Records of robot episodes:
§

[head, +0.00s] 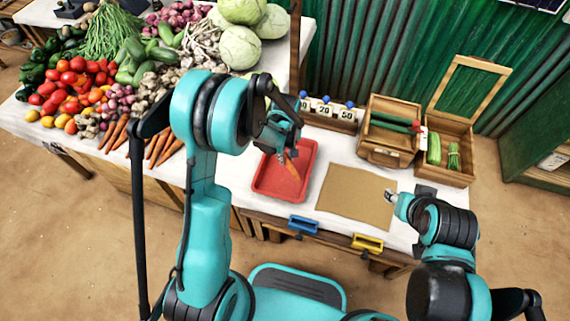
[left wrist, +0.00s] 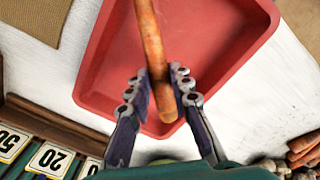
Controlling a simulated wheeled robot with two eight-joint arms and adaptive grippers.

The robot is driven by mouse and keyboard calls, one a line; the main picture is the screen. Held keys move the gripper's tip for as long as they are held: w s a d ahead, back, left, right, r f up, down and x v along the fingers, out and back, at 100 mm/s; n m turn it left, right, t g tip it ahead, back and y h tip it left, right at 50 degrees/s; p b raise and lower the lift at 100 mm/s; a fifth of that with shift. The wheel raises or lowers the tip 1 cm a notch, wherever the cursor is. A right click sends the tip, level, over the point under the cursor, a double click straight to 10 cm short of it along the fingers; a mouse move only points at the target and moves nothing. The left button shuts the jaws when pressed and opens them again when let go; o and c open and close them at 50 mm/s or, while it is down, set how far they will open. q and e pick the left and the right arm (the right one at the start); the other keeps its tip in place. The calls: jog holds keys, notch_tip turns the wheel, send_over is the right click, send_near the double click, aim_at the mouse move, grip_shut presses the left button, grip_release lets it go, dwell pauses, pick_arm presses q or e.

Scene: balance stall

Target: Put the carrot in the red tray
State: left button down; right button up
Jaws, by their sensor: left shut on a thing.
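The red tray (head: 272,187) lies on the white-covered table in the head view; it also fills much of the left wrist view (left wrist: 225,38). My left gripper (head: 286,152) is shut on an orange carrot (head: 292,168). In the left wrist view the carrot (left wrist: 149,40) is clamped between both fingers (left wrist: 161,92), with its body over the tray. The carrot seems to be held above the tray floor; the exact gap is hard to judge. My right gripper (head: 390,196) is at the right edge of the brown mat, small, its fingers unclear.
The brown mat (head: 350,195) lies right of the tray. Behind are number cards (head: 323,110), a wooden box (head: 388,140) and a crate with green vegetables (head: 455,178). More carrots (head: 160,147) and a vegetable pile lie at left. Blue (head: 303,225) and yellow (head: 367,243) handles line the front.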

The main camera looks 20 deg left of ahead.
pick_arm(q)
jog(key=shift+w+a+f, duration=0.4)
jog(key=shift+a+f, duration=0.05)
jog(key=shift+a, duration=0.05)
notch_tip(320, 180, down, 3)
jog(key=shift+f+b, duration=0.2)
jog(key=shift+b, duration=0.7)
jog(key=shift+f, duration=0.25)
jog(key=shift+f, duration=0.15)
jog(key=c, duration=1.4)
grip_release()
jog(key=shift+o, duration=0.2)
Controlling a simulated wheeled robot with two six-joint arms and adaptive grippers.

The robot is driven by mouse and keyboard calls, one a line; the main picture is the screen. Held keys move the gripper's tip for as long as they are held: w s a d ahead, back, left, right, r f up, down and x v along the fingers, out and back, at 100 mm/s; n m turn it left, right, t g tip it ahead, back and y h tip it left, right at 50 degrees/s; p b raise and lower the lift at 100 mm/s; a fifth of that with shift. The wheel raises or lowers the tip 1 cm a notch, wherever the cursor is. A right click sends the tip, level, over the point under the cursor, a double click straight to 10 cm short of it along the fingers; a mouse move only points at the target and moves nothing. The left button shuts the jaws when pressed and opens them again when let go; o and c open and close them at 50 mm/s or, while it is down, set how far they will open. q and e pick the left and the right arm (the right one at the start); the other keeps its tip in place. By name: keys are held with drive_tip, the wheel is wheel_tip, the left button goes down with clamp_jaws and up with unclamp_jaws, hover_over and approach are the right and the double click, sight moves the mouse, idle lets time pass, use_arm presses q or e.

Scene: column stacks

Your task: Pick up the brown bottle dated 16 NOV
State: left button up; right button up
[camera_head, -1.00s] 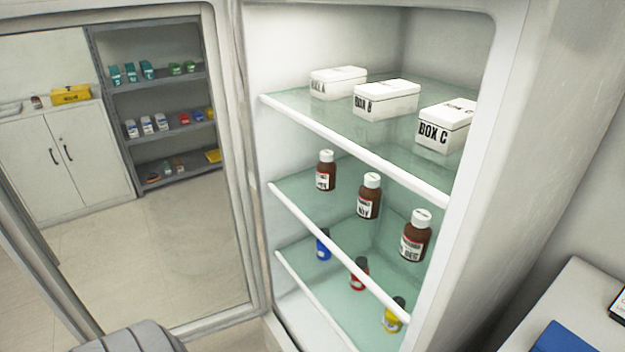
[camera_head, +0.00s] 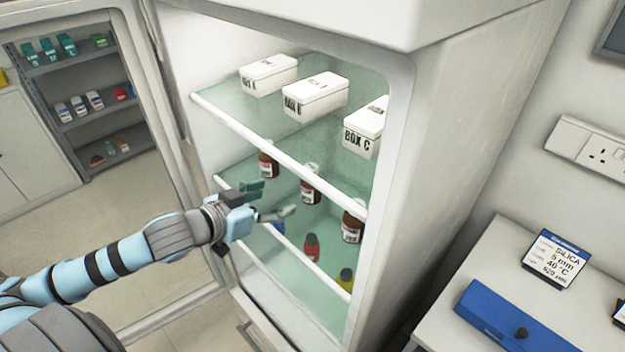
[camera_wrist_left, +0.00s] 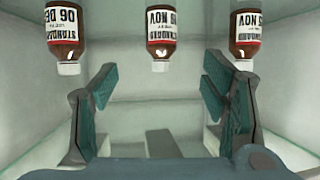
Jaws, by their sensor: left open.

§

> [The task] Copy out each line word for word, please, skipping the images.

> [Correct result]
[head, +0.00s] 
[left wrist, +0.00s] 
Controlling a simulated wheeled robot with two eight-joint arms and adaptive grippers.

The robot is driven by mouse and keyboard calls, one a line; the main picture is the screen. Held keys move the gripper's tip for as long as they are held: w s a d ahead, back, left, right, r f up, down and x v along the fingers, out and back, at 100 mm/s; n m turn it left, right, t g tip it ahead, back and y h tip it left, right at 50 degrees/s; p b raise and lower the lift at 100 mm/s; a fifth of that with shift. The wheel raises or lowers the tip 1 cm a notch, wherever the cursor is. A right click sends the tip, level, over the point under the cursor, a double click straight to 10 cm short of it along the fingers; a mouse move only points at the target and moves nothing. The left button shuts the jaws when pressed and opens them again when let go; o and c open and close them at 50 mm/s or, while it is down, set how far they will open. q and e pick the left and the right arm (the right one at the start); the other keeps its tip in place. The calls: jog holds keys, notch_tip turns the wheel, send_over is the right click, send_near the double click, aim_at the mouse move, grip_shut presses the left button, grip_release lets it go, dwell pauses, pick_arm presses q or e.

Scene: balance stall

Target: Put the carrot in the red tray
State: left button down; right button up
Jaws, by their sensor: left shut on a thing.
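The red tray (head: 272,187) lies on the white-covered table in the head view; it also fills much of the left wrist view (left wrist: 225,38). My left gripper (head: 286,152) is shut on an orange carrot (head: 292,168). In the left wrist view the carrot (left wrist: 149,40) is clamped between both fingers (left wrist: 161,92), with its body over the tray. The carrot seems to be held above the tray floor; the exact gap is hard to judge. My right gripper (head: 390,196) is at the right edge of the brown mat, small, its fingers unclear.
The brown mat (head: 350,195) lies right of the tray. Behind are number cards (head: 323,110), a wooden box (head: 388,140) and a crate with green vegetables (head: 455,178). More carrots (head: 160,147) and a vegetable pile lie at left. Blue (head: 303,225) and yellow (head: 367,243) handles line the front.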

The main camera looks 20 deg left of ahead.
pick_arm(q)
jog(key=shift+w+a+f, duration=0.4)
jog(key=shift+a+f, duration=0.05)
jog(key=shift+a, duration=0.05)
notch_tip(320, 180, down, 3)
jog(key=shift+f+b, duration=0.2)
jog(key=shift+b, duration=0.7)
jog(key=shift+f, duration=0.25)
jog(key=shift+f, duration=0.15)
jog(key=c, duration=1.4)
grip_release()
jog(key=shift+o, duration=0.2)
Controlling a simulated wheeled robot with two six-joint arms and adaptive grippers.

The robot is driven by mouse and keyboard calls, one a line; the main picture is the screen. Held keys move the gripper's tip for as long as they are held: w s a d ahead, back, left, right, r f up, down and x v along the fingers, out and back, at 100 mm/s; n m turn it left, right, t g tip it ahead, back and y h tip it left, right at 50 degrees/s; p b raise and lower the lift at 100 mm/s; a fifth of that with shift. The wheel raises or lowers the tip 1 cm a notch, wherever the cursor is. A right click sends the tip, level, over the point under the cursor, a double click straight to 10 cm short of it along the fingers; a mouse move only points at the target and moves nothing. The left button shuts the jaws when pressed and opens them again when let go; o and c open and close them at 50 mm/s or, while it is down, set how far they will open. q and e pick the left and the right arm (the right one at the start); the other keeps its tip in place. By name: keys are held with drive_tip, the wheel is wheel_tip, the left button goes down with clamp_jaws and up with unclamp_jaws, hover_over and approach are the right and the double click, sight moves the mouse, idle lets time pass, use_arm presses q or e.

Scene: column stacks

Your task: Pick up the brown bottle dated 16 NOV
State: left button up; right button up
[camera_head, -1.00s] 
[camera_head, +0.00s] 
[camera_wrist_left, +0.00s] 
Jaws, by their sensor: left open.

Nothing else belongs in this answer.